**Stored data:**
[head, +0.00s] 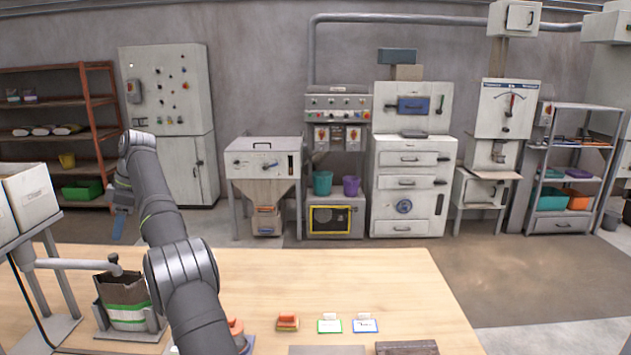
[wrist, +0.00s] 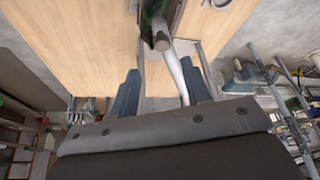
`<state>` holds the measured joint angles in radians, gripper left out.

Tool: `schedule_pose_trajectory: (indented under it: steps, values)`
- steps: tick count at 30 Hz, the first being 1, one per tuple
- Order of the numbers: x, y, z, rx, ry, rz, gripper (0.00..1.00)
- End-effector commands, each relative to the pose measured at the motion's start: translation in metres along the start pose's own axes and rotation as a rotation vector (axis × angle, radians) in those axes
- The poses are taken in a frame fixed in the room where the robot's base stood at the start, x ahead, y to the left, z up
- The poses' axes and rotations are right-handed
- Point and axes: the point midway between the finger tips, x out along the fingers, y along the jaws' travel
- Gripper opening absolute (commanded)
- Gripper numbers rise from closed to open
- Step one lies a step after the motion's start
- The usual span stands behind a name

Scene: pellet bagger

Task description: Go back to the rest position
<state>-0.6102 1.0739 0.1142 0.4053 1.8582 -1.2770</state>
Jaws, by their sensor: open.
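My arm reaches up and left over the wooden table (head: 400,290) in the head view. My gripper (head: 118,228) hangs at the far left above the table's back edge. In the wrist view my gripper (wrist: 160,80) shows two blue-grey fingers spread apart, with nothing held between them. A grey bent pipe (head: 75,264) runs below the gripper in the head view. In the wrist view the pipe (wrist: 176,72) appears between the fingers, and I cannot tell its distance from them.
A dark bag with a green band (head: 127,318) stands in a metal holder at left, under the pipe's end. White bins (head: 32,195) stand at the left edge. Two small cards (head: 364,326) and an orange-topped block (head: 287,322) lie at the front. The table's right half is mostly clear.

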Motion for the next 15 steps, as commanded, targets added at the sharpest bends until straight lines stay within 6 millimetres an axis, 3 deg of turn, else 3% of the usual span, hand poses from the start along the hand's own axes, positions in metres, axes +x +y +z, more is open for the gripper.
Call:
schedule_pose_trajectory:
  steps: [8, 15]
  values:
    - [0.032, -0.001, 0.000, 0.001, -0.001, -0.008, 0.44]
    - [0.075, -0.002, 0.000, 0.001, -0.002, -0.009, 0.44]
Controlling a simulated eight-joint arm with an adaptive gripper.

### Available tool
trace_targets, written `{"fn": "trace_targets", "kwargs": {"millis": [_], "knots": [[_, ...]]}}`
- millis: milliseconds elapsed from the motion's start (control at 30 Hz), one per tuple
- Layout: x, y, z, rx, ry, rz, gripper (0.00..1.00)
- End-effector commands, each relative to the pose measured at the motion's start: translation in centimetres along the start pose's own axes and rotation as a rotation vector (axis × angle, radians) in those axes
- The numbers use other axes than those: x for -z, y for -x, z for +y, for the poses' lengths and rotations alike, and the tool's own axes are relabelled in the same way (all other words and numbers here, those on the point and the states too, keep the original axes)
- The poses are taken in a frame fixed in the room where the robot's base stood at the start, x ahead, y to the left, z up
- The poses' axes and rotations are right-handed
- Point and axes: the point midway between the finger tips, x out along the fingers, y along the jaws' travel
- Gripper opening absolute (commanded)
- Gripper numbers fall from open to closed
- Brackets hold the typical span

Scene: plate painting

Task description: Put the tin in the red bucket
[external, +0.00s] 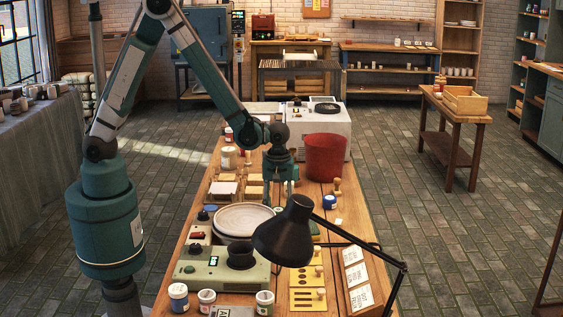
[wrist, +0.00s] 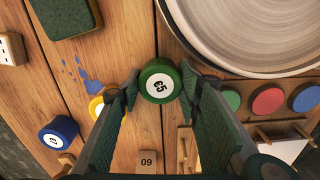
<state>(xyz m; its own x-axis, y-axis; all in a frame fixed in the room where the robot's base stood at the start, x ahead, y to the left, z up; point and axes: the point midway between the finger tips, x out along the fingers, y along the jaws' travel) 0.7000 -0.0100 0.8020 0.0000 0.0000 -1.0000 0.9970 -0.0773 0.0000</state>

**What to produce:**
Within the listing above, copy each line that has the string "closed".

**Exercise answer:**
- Gripper numbers rise from closed to open
- Gripper numbers fall from open to closed

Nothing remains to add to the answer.